* [Problem to work on]:
Only the lines from the one containing "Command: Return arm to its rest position" through the end of the data below should be copied, each exactly as written and with both ends kept.
# Start of Data for processing
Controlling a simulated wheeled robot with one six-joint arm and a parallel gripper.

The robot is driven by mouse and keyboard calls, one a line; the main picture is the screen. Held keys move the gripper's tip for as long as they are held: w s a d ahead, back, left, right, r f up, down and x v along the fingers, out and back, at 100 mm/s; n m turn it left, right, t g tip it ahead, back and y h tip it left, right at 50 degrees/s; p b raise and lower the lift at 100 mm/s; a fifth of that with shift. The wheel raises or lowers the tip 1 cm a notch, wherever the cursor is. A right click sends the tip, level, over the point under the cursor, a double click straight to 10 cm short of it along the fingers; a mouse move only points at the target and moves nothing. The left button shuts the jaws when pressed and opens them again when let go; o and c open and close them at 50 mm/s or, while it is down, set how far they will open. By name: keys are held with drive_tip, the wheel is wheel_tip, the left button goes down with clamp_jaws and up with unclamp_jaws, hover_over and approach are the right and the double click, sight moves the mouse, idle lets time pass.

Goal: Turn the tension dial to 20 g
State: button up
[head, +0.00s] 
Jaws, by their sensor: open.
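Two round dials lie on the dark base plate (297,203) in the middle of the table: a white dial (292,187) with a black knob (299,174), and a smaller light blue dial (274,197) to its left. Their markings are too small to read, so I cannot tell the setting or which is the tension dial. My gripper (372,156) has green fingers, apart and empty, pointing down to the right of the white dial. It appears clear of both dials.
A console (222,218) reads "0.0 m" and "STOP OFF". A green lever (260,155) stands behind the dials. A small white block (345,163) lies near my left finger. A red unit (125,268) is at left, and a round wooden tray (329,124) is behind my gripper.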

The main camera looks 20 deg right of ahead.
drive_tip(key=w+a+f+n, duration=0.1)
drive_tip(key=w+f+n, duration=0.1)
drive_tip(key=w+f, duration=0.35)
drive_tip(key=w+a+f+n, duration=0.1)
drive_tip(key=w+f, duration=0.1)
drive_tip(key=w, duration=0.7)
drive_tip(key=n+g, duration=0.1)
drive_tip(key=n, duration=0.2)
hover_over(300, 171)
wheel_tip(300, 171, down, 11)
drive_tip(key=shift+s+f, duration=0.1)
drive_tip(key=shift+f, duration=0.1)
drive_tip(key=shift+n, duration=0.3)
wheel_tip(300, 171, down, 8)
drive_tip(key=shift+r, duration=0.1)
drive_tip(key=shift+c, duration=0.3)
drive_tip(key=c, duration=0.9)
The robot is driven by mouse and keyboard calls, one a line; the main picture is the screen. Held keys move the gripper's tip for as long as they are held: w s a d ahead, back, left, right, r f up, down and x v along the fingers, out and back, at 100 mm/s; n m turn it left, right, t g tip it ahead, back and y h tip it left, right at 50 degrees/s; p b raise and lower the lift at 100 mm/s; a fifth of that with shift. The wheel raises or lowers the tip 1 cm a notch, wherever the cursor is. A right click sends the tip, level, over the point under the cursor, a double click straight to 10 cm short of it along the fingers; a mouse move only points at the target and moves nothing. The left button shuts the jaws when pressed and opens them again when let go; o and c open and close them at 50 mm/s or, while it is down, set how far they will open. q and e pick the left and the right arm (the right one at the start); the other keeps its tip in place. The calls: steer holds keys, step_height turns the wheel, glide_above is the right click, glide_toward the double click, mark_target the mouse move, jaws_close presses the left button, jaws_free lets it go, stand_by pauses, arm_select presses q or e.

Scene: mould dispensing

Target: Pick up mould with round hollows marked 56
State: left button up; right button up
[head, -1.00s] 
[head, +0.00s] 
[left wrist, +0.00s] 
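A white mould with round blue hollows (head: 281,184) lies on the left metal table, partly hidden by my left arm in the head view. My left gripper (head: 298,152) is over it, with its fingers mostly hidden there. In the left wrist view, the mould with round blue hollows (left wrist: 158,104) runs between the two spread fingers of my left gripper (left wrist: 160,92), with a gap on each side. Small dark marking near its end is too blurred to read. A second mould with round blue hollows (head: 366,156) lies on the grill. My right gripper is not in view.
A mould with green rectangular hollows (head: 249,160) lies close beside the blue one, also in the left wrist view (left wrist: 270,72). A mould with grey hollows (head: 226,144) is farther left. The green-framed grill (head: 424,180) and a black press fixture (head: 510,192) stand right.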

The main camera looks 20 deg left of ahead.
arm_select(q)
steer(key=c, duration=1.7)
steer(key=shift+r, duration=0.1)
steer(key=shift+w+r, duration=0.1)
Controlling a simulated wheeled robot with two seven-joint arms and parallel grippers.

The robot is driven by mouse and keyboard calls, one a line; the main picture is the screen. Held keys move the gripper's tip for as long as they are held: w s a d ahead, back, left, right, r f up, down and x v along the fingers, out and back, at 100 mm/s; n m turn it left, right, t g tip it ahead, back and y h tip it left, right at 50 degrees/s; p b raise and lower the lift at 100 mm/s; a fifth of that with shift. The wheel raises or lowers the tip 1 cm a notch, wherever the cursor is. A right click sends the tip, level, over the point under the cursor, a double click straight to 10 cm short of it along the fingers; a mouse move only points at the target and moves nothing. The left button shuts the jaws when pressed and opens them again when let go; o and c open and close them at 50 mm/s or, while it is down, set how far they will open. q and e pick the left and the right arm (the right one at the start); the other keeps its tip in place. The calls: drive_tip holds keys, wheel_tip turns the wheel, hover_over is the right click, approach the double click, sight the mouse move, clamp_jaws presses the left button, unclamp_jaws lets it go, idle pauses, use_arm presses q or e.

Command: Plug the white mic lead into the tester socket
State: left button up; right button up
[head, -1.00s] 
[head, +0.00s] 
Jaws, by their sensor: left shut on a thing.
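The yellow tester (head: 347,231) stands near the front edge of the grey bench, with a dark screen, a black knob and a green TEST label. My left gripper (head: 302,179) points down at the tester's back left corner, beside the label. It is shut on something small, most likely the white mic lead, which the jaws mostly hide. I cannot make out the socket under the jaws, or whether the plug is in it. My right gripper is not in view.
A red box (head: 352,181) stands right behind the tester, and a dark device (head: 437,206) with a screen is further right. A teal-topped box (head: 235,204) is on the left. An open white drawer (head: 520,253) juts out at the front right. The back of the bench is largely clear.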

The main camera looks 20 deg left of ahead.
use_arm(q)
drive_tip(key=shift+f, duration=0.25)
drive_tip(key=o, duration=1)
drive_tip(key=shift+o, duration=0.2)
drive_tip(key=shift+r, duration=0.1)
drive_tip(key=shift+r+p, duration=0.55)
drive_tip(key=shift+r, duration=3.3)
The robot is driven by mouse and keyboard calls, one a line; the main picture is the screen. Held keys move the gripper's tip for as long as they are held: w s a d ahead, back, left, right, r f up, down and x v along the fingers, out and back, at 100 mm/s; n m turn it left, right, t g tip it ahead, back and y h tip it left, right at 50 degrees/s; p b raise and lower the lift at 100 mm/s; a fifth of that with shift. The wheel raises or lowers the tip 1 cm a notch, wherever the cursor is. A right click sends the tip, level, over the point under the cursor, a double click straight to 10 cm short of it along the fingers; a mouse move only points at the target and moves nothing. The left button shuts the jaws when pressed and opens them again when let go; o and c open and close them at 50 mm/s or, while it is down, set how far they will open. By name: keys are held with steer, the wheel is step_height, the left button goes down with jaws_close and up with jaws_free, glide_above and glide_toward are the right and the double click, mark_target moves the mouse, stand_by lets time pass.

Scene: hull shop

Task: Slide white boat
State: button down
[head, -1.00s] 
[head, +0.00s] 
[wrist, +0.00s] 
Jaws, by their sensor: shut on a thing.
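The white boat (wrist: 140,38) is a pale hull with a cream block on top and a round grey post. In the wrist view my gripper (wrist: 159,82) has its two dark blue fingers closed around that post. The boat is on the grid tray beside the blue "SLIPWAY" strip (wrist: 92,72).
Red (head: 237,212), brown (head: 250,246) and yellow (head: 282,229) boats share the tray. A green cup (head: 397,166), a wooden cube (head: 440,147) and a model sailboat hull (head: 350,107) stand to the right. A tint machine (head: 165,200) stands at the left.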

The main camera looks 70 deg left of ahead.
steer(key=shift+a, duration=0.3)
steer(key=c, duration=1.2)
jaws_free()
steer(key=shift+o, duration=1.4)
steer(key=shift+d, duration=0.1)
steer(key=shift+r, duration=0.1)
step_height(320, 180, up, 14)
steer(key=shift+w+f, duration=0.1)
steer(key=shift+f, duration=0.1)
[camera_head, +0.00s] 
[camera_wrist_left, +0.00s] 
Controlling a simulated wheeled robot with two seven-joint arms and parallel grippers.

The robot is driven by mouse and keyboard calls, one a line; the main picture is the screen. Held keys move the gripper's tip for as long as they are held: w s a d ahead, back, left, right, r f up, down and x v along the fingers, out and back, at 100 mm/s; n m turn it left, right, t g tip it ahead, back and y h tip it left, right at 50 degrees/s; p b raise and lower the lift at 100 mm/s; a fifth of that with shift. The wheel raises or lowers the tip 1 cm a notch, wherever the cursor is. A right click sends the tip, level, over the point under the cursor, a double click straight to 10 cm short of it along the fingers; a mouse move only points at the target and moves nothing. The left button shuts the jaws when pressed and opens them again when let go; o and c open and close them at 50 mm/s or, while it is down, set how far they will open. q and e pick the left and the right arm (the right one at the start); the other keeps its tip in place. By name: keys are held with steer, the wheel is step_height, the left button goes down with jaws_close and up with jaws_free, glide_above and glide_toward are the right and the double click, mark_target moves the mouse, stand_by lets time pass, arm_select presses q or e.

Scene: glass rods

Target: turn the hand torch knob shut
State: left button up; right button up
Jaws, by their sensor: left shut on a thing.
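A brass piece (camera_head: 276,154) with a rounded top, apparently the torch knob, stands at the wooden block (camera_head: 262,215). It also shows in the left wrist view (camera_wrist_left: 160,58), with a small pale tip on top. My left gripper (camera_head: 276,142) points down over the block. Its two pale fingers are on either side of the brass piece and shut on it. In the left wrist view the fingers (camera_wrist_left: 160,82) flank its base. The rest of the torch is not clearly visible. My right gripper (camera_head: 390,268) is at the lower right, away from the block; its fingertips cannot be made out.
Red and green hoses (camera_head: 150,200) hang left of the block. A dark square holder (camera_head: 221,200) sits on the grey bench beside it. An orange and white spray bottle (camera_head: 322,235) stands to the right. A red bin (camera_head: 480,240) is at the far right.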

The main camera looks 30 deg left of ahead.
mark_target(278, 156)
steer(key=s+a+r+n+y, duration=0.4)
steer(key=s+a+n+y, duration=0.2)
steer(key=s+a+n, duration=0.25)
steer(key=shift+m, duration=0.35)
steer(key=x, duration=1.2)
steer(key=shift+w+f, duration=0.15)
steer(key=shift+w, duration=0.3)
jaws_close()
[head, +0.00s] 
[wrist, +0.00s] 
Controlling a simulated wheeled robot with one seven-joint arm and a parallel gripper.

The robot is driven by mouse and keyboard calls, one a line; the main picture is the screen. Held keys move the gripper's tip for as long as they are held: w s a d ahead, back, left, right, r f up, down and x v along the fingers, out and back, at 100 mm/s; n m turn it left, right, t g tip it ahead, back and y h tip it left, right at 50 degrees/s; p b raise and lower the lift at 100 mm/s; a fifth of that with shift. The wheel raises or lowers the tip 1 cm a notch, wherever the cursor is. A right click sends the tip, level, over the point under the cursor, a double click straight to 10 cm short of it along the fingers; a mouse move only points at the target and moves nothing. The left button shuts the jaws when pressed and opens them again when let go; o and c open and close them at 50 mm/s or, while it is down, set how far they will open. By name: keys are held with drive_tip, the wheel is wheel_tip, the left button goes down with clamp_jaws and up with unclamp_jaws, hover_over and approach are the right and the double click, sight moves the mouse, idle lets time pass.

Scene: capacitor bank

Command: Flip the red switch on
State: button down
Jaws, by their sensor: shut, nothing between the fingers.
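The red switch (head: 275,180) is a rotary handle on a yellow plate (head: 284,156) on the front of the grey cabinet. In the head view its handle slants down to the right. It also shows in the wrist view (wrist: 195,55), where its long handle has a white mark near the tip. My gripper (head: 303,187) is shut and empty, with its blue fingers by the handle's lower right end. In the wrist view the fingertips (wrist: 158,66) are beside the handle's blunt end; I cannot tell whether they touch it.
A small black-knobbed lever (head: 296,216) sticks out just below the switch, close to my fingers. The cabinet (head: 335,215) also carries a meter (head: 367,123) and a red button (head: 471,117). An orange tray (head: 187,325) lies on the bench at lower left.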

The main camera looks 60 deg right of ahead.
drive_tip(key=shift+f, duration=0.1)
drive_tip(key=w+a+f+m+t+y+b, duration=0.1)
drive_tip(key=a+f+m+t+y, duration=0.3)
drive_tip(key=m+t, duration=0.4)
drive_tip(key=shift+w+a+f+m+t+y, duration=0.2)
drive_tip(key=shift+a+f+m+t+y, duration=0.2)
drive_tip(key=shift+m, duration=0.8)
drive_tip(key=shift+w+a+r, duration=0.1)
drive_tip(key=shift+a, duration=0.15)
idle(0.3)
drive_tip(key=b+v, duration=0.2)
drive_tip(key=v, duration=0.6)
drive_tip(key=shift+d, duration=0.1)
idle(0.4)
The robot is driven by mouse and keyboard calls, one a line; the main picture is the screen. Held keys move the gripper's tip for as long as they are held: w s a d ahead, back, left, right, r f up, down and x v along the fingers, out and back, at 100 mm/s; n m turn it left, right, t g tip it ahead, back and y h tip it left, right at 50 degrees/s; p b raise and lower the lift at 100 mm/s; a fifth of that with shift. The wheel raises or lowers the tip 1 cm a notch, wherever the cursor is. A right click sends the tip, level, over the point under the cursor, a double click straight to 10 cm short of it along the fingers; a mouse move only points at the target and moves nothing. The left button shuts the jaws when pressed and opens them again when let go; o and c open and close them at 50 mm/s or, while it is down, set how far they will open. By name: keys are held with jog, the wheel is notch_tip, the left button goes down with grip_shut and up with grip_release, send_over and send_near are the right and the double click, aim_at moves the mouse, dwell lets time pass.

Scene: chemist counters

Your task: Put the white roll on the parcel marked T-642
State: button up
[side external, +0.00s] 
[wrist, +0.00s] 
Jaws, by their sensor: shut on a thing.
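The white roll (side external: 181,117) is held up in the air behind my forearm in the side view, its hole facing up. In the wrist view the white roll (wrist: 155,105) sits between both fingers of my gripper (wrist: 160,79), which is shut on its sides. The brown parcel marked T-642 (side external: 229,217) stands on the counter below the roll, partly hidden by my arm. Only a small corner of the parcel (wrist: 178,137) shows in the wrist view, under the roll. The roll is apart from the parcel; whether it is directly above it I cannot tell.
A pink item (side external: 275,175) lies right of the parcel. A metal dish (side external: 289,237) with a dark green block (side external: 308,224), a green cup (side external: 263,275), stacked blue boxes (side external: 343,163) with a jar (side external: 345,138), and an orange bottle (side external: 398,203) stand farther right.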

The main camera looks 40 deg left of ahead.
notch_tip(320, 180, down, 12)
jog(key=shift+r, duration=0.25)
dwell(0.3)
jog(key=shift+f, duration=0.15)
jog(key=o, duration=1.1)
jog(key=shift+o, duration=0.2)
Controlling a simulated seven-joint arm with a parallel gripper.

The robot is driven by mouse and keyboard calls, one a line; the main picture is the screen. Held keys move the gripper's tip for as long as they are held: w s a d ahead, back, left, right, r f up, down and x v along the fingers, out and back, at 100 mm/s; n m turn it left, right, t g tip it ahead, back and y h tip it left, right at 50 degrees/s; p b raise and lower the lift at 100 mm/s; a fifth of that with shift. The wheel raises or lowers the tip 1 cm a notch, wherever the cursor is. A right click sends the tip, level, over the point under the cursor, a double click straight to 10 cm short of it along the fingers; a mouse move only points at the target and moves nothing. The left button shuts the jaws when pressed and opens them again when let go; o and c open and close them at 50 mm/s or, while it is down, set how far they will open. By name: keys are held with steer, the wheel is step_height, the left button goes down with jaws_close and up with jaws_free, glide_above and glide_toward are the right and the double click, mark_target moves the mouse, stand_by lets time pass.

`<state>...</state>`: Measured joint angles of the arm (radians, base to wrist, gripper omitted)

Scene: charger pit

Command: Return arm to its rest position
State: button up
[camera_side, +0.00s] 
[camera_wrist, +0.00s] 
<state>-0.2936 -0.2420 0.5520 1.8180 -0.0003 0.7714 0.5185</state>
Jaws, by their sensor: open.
# End of Data for processing
* [Result of the exercise]:
Command: Return arm to its rest position
State: button up
[camera_side, +0.00s] 
[camera_wrist, +0.00s] 
<state>-0.2936 -0.2420 0.5520 1.8180 -0.0003 0.7714 0.5185</state>
Jaws, by their sensor: open.

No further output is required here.